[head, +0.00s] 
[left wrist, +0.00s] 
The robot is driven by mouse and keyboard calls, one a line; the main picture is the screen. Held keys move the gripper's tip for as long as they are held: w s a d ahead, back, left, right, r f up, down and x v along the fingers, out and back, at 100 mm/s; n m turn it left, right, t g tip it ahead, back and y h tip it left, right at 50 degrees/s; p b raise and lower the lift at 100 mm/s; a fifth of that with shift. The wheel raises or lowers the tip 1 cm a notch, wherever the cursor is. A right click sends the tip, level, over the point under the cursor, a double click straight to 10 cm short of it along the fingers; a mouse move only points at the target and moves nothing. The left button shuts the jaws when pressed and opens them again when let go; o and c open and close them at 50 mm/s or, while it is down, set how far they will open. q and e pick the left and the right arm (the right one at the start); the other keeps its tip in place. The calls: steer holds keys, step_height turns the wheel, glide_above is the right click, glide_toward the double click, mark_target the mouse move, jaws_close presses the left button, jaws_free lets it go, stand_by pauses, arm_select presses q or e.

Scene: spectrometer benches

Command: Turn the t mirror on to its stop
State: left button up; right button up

Do this: Return the lines above, from the one containing "Scene: spectrometer benches" to the end, exactly as they stand.

Task response:
Scene: spectrometer benches

Command: Turn the t mirror on to its stop
State: left button up; right button up

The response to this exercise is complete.